In Pursuit of Rest
[Originally published in the Simple Parenting Column by The Dispatch]
“There is more to life than increasing its speed.” ~ Gandhi
Recently, I dedicated 20 hours of travel, a few thousand dollars, and over six thousand miles of distance to ensure some rest for my soul. After recovering from a full day of travel and jet lag, I took an old-fashioned paper map, my little French car, and drove myself to the west coast of Ireland. I had no signal, no internet, no connection to anyone, and no one was with me.
I could barely remember the last time I spent more than 24 hours alone. Hell, I could barely remember the last time I spent more than 12 hours alone. Being a mother of two small children, ages two and four, as well as an entrepreneur, means I’m always on: on it, on call, on top of things, there to help, there to clean up, there to pick up, there to give, but hardly am I there for myself in the way that I need.
I let myself get lost walking around a beautiful coastal village. Everything came to life: the movement of the grass, the sound of cows in the background, the sway of a horse’s tail, the buzz of mayflies, the scent of wildflowers, the sensation of the sea in the air, my own thoughts—nature’s fine details seemed so much brighter once my phone was put away and dimmed from my mind. I even took a film camera so I wouldn’t get distracted by the small convenience of a digital camera or my phone.
For a time I forgot that I was a mother, an artist, a business owner. For a moment in time, I just existed. Time went along slowly, matching the sunset that tends to last for hours during early summer in Ireland. As I found my way to some hidden coastal walk along part of the cliffs of Moher, I felt rested and full—honestly, two things that the rhythm of my life back home had not given me. I was exhausted in ways I couldn’t even express until I had experienced the rest I needed, in comparison.
Our culture likes to impress upon us that happiness is the ultimate pursuit, but it sure as hell doesn’t come free—so what is the cost?
Wayne Muller, author of Sabbath: Finding Rest, Renewal, and Delight in Our Busy Lives writes,
“When we live without listening to the timing of things, when we live and work in twenty-four-hour shifts without rest—we are on wartime, mobilized for battle. Yes, we are strong and capable people, we can work without stopping, faster and faster, electric lights making artificial day so the whole machine can labor without ceasing. But remember: no living thing lives like this. There are greater rhythms, seasons and hormonal cycles and sunsets and moonrises and great movements of seas and stars. We are part of the creation story, subject to all its laws and rhythms.”

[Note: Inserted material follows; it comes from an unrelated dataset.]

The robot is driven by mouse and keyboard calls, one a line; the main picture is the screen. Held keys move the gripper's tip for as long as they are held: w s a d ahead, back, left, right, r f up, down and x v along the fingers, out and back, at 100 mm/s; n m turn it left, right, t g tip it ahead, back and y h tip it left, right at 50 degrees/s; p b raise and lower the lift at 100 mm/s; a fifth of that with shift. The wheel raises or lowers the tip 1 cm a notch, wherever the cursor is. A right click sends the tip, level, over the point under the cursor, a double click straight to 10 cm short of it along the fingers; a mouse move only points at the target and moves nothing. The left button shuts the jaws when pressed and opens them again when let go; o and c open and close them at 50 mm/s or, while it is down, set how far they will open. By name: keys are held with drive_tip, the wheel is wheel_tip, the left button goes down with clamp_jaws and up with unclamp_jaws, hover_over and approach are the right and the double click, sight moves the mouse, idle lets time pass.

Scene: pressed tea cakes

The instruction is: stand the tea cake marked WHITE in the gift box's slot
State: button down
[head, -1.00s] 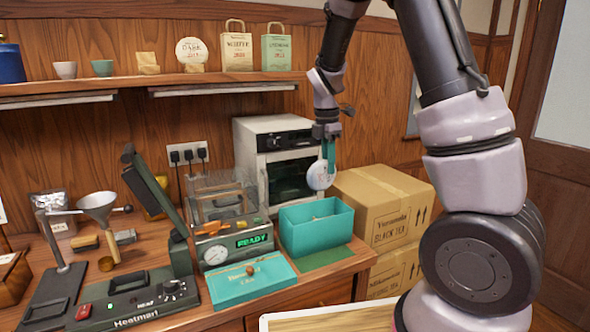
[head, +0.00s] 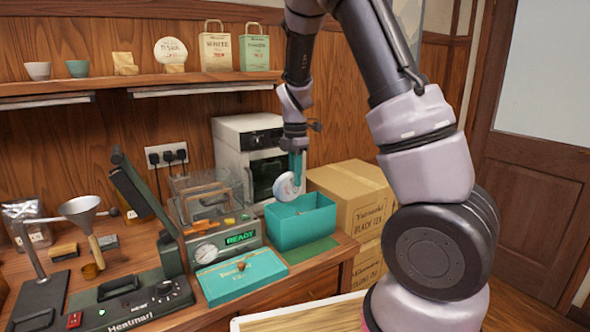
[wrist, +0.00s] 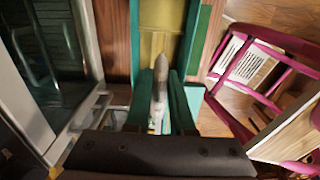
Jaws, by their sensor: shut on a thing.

I laid upon the highest point of this cliff, reading those words and thinking to myself. As I rested there longer I realized, perhaps for the first time, just how tired I was. Not just physically tired but soul-tired. Tired of being on war-time, tired of the over-stimulation in life, tired of the endless pursuit, tired of the lie in our culture, tired of hiding grief, just tired. I need rest—and not just once a year. I need it daily. I don’t need to spend a ton of money or travel the world to find it. It is offered to me every day: a gift, seldom taken.
It was the time I took in nature to rest that made me see how full I already was, that just maybe what I really needed was time to sit in gratitude. There is nothing more in my life that I truly need except for rest and the time to say thank you.
It doesn’t have to take a trip across the world or thousands of dollars to accept the gift of rest that nature continuously has to offer. It is offered to us for free, every day. I think it is a matter beginning a conversation, first with ourselves, then with those around us, including our children. What if our pursuit in life was fullness and rest? What would that look like? What things would change? What type of rhythms do we need to be the best versions of ourselves? What type of rhythm do our children need to keep the balance of rest and play?
As we become brave by asking the hard questions, we invite awareness into our lives, and ultimately into the lives of our children. We model how to live and how to rest. At some level, what is important to us becomes what is important to them. As you explore what it is you need to be the best you in this world, I implore you to look to nature, where rest and solitude wait for you.